*Aim of the task*. Leave out the pictures and restate the rest of the data exactly.

*Given data*.
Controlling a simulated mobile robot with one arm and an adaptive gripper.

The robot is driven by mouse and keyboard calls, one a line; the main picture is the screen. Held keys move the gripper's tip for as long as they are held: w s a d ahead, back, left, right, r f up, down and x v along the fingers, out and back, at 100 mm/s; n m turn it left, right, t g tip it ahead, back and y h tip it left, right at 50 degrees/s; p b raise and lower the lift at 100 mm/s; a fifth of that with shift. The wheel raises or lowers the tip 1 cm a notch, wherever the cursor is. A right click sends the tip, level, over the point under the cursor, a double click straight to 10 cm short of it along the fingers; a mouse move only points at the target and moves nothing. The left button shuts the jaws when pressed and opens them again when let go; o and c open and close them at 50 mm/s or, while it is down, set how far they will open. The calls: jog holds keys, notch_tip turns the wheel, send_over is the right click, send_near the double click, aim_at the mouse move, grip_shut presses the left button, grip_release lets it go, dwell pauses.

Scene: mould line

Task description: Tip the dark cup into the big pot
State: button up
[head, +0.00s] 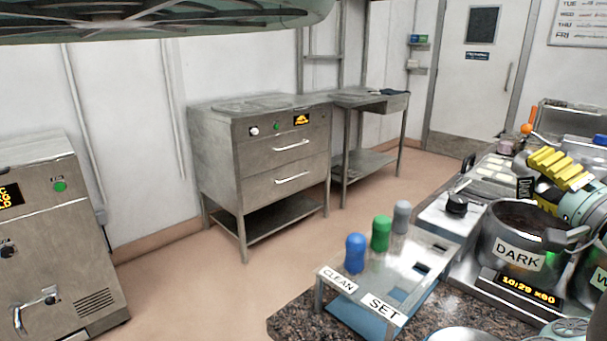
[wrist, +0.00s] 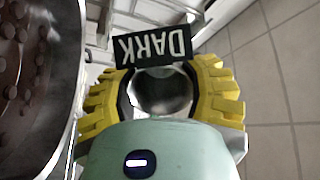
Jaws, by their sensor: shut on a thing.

*Written response*.
Controlling a simulated mobile robot with one arm and an adaptive gripper.

The robot is driven by mouse and keyboard calls, one a line; the main picture is the screen. Held keys move the gripper's tip for as long as they are held: w s a d ahead, back, left, right, r f up, down and x v along the fingers, out and back, at 100 mm/s; n m turn it left, right, t g tip it ahead, back and y h tip it left, right at 50 degrees/s; p b raise and lower the lift at 100 mm/s; a fifth of that with shift. The wheel raises or lowers the tip 1 cm a notch, wherever the cursor is. A right click sends the tip, level, over the point under the cursor, a double click straight to 10 cm short of it along the fingers; a mouse move only points at the target and moves nothing. The left button shuts the jaws when pressed and opens them again when let go; o and c open and close them at 50 mm/s or, while it is down, set how far they will open. The calls: jog holds keys, notch_tip turns the wheel, send_over is the right click, send_near the double click, aim_at the mouse move, grip_shut presses the left button, grip_release lets it go, dwell pauses.

Scene: mould line

Task description: Tip the dark cup into the big pot
State: button up
[head, +0.00s] 
[wrist, +0.00s] 
Jaws, by their sensor: shut on a thing.

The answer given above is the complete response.